Course description
Full-Time study
Introduction
The MA in Marketing is designed for students who wish to follow a career in marketing within commercial, professional, industrial or public organisations, and who also require an appreciation of the wider business context.
Course Structure and Content
During the first semester (September to January) students study four core modules, followed in the second semester (January to May) by a further four modules, some of which are options chosen by the student. Each taught module is worth 15 credits. In the later stages students undertake a project or a dissertation which is worth 60 credits. Students gaining 180 credits from a combination of taught modules and the successful completion of the dissertation will be awarded an MA. Students gaining 120 credits but not proceeding to the dissertation/project will be awarded a Postgraduate Diploma. Students who do not gain 120 credits but pass modules worth 60 credits will be awarded a Postgraduate Certificate.
Course Modules
The following list indicates the range of modules that may be offered:
• Marketing Management: Provides an overview of marketing and how it is performed and organised in a variety of market settings. This module is studied early in the course and begins to develop a wide range of underpinning skills and knowledge relevant to the course as a whole.
• Consuming Behaviours: Evaluates and explores the relationship between marketers and consumers, underpinning cultural practice that drives consumption, and ways in which marketing managers can use this knowledge and understanding to reach consumers.
• Marketing Research Theory and Practice: Provides a framework for marketers to understand philosophical debates about research,
and to consider appropriate methodology and methods, whether involving qualitative and quantitative data and approaches.
• Contemporary Issues in Marketing: Considers contemporary thinking in marketing, and the theories that are currently shaping and influencing marketing practice and practitioners. Areas of interest here could be, for example: ethics and advertising, internal markets and relationships; food marketing and obesity; the need for a“consumer culture theory”; marketing debates of the day. This module will focus on recent developments and current concerns for the interrelationships between marketing, society and culture, and will involve external guest speakers, as well as interactions with, and visits to, external events of relevance to marketers today.

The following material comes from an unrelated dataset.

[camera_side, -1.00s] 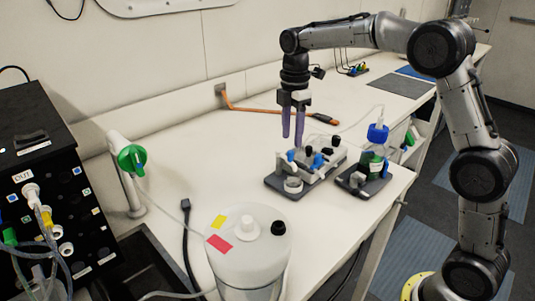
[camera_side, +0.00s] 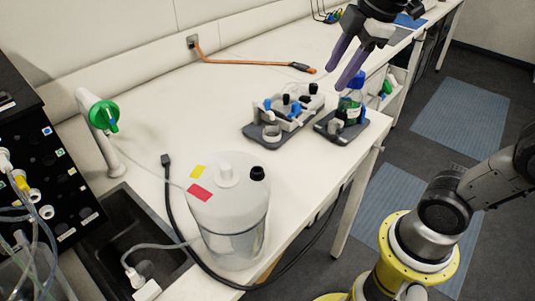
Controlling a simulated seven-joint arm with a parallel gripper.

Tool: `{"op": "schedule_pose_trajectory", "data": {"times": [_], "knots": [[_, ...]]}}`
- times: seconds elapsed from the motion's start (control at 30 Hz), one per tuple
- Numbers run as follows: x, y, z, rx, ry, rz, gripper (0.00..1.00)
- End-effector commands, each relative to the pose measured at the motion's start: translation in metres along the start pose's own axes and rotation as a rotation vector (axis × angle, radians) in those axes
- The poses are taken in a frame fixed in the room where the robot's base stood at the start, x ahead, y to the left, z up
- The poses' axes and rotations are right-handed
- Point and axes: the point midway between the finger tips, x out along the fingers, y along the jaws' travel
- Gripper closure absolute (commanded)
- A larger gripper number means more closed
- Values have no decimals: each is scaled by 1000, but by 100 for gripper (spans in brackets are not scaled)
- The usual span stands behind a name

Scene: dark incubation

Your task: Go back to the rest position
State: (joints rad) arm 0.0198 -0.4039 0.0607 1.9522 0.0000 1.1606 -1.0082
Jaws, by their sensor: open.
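My gripper (camera_side: 344,60) is at the upper right, above the back part of the bench and near the bottle. Its two purple fingers are apart with nothing between them. They point down and to the left. The upper part of my arm is cut off by the top of the picture. My yellow-ringed base shows at the lower right.
A rack of small vessels (camera_side: 249,132) stands on the bench (camera_side: 200,105). Beside it a tray (camera_side: 362,125) holds a blue-capped bottle (camera_side: 349,106). A large white container (camera_side: 228,205), a green-handled tap (camera_side: 103,115) and a dark sink (camera_side: 118,218) are nearer. An orange cable (camera_side: 240,62) lies behind.

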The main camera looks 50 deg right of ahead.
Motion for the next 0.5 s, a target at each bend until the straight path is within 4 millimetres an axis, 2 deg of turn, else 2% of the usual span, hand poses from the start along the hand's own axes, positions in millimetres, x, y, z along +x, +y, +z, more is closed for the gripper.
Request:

• Strategy and Information Management: Widens the focus of study to consider issues and insights at corporate strategic level, and to evaluate the influences of this level of decision making upon functional areas, including marketing.
• Accounting and Finance: Provides students with a working knowledge of relevant aspects of financial and management accounts, so that as market practitioners they can engage with other specialists in the organisation.
• Dissertation of 60 credits underpinned by the Marketing Research and Contemporary Issues modules in particular, focusing on a relevant aspect of marketing, and demonstrating engagement with current thinking in marketing.
An option module may be chosen from a list that would typically include a range of general management as well as marketing modules.
Titles could include, for example:
• Branding
• Social Marketing
• E-Commerce
• Strategic Entrepreneurship
• Marketing Communications Theory
Teaching and Assessment
The Course Director is responsible for running the programme and providing support and information for students. Modules are taught in lectures, tutorials and computer laboratory classes. Practical use is made of standard educational software and data sources. Taught modules are usually assessed by a mixed diet of examinations and coursework, the latter including essays, practical projects, marketing plans, reports and presentations. Guidance is provided on dissertation/project topics and each student will be assigned a supervisor.